Data listing
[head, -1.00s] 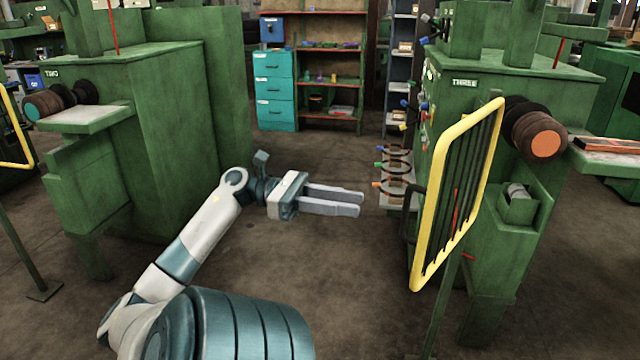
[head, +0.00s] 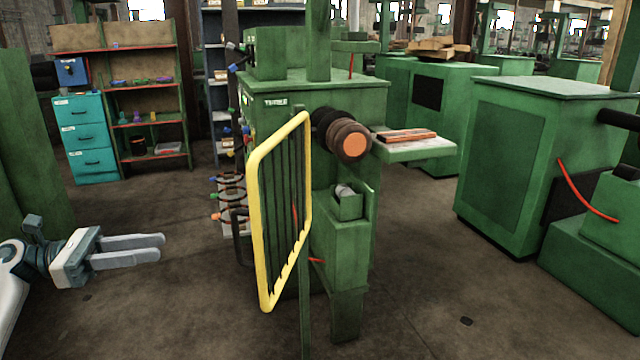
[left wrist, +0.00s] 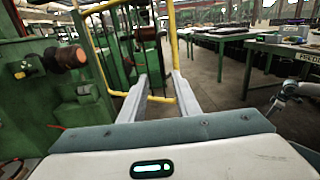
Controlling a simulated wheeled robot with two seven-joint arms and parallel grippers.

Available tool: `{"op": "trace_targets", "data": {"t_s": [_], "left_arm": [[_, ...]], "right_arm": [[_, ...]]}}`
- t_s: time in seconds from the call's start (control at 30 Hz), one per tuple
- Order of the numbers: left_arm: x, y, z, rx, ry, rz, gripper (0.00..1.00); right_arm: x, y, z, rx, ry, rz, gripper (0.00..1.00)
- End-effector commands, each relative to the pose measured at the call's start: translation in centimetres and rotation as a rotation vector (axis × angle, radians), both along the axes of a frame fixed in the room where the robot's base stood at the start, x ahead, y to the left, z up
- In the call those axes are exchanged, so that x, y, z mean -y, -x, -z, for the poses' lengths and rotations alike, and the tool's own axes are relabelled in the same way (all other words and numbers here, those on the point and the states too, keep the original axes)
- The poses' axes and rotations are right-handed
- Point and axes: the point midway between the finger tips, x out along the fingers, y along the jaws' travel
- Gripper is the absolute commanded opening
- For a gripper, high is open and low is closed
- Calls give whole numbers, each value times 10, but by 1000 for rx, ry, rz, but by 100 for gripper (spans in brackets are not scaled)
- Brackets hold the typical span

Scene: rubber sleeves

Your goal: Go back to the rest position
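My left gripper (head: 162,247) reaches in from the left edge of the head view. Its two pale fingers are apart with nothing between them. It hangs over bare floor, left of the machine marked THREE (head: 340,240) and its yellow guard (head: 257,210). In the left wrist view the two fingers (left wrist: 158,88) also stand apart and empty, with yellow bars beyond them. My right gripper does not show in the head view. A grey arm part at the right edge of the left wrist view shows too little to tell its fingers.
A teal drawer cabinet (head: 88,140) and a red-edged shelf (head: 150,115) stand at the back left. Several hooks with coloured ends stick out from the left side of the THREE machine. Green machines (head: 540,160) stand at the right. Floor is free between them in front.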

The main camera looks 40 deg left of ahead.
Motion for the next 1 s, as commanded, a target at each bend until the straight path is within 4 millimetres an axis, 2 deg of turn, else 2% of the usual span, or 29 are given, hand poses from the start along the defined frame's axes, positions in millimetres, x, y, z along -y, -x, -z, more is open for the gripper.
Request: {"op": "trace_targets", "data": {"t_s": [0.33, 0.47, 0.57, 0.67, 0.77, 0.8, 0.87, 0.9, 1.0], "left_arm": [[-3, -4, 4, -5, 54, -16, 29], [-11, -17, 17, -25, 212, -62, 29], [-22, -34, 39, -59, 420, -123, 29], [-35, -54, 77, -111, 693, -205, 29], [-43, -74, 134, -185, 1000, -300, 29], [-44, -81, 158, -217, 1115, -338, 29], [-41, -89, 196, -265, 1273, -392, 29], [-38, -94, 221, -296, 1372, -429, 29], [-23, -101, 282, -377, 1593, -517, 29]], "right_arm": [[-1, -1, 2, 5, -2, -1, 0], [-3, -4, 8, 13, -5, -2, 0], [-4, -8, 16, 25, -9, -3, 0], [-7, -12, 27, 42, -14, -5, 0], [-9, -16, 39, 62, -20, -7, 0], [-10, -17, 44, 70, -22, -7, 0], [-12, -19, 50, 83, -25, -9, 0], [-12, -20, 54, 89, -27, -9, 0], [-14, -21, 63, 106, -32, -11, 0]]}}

* * *

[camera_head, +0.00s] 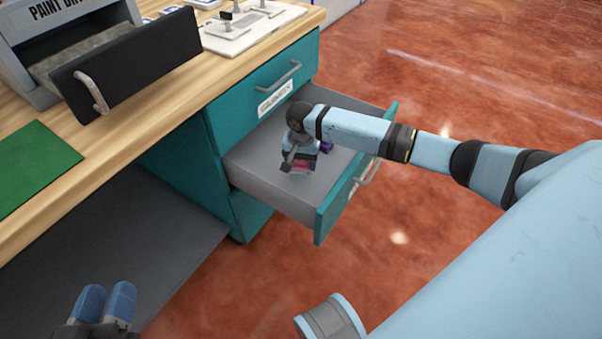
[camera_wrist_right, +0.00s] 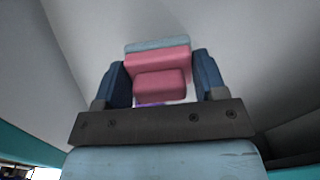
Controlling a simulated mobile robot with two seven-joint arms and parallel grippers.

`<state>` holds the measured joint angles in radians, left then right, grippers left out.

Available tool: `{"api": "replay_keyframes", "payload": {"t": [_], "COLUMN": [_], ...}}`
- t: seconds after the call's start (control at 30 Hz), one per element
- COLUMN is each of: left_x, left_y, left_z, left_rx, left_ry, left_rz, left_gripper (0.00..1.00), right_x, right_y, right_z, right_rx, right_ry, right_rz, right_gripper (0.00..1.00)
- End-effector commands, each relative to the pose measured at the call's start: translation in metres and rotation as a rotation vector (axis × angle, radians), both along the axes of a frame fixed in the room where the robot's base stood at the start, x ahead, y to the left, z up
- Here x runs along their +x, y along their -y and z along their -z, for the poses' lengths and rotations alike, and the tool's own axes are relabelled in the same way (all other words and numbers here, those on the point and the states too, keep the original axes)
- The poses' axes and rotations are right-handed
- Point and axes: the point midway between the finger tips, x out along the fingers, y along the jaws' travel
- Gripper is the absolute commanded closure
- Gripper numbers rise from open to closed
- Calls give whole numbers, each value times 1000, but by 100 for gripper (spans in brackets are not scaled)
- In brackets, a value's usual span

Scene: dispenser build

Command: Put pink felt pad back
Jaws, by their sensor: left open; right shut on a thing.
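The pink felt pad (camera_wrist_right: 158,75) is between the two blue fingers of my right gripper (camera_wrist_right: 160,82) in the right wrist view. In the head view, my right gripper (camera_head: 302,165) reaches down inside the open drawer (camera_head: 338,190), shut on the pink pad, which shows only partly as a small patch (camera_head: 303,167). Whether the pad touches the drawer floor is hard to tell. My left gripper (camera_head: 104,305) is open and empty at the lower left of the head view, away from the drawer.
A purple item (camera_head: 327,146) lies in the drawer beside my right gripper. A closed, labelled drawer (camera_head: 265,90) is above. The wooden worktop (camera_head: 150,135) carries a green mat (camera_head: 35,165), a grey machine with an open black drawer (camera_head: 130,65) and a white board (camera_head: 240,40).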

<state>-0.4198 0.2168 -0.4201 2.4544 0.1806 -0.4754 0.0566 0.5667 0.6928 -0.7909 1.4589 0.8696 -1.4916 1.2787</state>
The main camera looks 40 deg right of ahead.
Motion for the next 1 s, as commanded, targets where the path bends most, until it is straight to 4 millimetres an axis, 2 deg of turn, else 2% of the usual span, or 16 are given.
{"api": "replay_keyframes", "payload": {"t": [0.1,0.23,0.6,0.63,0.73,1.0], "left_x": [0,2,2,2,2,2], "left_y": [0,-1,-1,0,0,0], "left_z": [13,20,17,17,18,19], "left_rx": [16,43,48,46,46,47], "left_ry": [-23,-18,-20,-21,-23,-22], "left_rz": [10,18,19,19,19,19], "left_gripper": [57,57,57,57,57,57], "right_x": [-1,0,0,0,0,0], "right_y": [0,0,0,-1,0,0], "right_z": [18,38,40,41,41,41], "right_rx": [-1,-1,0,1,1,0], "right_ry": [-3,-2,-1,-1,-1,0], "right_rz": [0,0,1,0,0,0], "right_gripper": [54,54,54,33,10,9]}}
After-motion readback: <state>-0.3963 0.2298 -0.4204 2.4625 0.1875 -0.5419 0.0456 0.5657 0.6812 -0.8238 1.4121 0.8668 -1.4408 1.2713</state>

==

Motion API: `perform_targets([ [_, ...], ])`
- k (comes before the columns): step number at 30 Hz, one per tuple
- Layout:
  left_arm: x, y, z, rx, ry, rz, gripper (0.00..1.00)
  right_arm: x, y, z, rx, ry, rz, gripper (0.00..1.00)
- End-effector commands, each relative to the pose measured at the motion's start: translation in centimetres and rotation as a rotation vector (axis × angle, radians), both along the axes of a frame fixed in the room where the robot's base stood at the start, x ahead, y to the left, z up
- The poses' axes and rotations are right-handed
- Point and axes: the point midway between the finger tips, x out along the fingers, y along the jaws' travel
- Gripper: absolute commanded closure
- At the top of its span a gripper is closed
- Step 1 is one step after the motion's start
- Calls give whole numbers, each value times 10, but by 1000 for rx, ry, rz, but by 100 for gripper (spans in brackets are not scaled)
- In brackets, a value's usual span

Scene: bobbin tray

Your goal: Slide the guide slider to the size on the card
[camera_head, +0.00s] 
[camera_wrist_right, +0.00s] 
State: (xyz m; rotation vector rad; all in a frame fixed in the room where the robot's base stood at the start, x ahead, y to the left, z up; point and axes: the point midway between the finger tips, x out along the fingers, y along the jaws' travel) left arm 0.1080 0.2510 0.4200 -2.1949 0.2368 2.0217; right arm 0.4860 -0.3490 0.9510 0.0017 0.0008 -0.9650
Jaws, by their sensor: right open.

*GIVEN PROBLEM*
Count every line above that holds the string "closure" and give the total, nothing more.

*THE COMPLETED TASK*
2